##### Material provided
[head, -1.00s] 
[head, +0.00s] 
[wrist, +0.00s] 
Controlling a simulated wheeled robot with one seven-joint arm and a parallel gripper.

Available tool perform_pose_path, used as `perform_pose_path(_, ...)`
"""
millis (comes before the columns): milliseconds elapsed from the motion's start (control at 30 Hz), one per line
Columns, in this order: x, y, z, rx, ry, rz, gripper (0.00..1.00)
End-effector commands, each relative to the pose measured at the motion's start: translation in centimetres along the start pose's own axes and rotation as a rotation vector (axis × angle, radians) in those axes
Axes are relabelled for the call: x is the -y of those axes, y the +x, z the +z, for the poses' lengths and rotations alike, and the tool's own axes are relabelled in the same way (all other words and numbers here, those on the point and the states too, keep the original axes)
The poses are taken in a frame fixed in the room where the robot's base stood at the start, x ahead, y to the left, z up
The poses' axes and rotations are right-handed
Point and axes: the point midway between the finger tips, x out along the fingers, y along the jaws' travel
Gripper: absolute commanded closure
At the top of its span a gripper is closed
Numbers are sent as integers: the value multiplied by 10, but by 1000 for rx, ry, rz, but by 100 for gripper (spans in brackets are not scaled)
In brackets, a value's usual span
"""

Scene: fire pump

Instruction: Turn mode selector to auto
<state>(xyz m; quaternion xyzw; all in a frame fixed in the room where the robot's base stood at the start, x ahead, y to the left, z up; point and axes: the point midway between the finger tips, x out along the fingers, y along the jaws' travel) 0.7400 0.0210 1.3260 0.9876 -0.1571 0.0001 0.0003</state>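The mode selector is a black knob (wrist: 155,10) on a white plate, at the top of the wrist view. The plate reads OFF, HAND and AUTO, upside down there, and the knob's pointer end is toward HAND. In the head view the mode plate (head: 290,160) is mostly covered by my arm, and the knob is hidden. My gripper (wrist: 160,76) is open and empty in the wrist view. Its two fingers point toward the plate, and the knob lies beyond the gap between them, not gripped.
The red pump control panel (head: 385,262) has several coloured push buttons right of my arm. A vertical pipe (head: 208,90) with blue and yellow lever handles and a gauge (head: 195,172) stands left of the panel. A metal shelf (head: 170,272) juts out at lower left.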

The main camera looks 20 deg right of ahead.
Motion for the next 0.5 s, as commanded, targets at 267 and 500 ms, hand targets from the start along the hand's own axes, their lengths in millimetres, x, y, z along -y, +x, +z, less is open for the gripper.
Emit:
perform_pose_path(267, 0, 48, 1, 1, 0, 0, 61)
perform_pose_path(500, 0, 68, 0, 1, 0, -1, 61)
##########
• [Work to complete]
Extract the listing in its entirety and repeat it exactly.

• [Answer to the exercise]
[head, -1.00s] 
[head, +0.00s] 
[wrist, +0.00s] 
Controlling a simulated wheeled robot with one seven-joint arm and a parallel gripper.

Available tool perform_pose_path, used as `perform_pose_path(_, ...)`
"""
millis (comes before the columns): milliseconds elapsed from the motion's start (control at 30 Hz), one per line
Columns, in this order: x, y, z, rx, ry, rz, gripper (0.00..1.00)
End-effector commands, each relative to the pose measured at the motion's start: translation in centimetres along the start pose's own axes and rotation as a rotation vector (axis × angle, radians) in those axes
Axes are relabelled for the call: x is the -y of those axes, y the +x, z the +z, for the poses' lengths and rotations alike, and the tool's own axes are relabelled in the same way (all other words and numbers here, those on the point and the states too, keep the original axes)
The poses are taken in a frame fixed in the room where the robot's base stood at the start, x ahead, y to the left, z up
The poses' axes and rotations are right-handed
Point and axes: the point midway between the finger tips, x out along the fingers, y along the jaws' travel
Gripper: absolute commanded closure
At the top of its span a gripper is closed
Numbers are sent as integers: the value multiplied by 10, but by 1000 for rx, ry, rz, but by 100 for gripper (spans in brackets are not scaled)
In brackets, a value's usual span
"""

Scene: fire pump

Instruction: Turn mode selector to auto
<state>(xyz m; quaternion xyzw; all in a frame fixed in the room where the robot's base stood at the start, x ahead, y to the left, z up; point and axes: the point midway between the finger tips, x out along the fingers, y along the jaws' travel) 0.7400 0.0210 1.3260 0.9876 -0.1571 0.0001 0.0003</state>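The mode selector is a black knob (wrist: 155,10) on a white plate, at the top of the wrist view. The plate reads OFF, HAND and AUTO, upside down there, and the knob's pointer end is toward HAND. In the head view the mode plate (head: 290,160) is mostly covered by my arm, and the knob is hidden. My gripper (wrist: 160,76) is open and empty in the wrist view. Its two fingers point toward the plate, and the knob lies beyond the gap between them, not gripped.
The red pump control panel (head: 385,262) has several coloured push buttons right of my arm. A vertical pipe (head: 208,90) with blue and yellow lever handles and a gauge (head: 195,172) stands left of the panel. A metal shelf (head: 170,272) juts out at lower left.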

The main camera looks 20 deg right of ahead.
Motion for the next 0.5 s, as commanded, targets at 267 and 500 ms, hand targets from the start along the hand's own axes, their lengths in millimetres, x, y, z along -y, +x, +z, less is open for the gripper.
Emit:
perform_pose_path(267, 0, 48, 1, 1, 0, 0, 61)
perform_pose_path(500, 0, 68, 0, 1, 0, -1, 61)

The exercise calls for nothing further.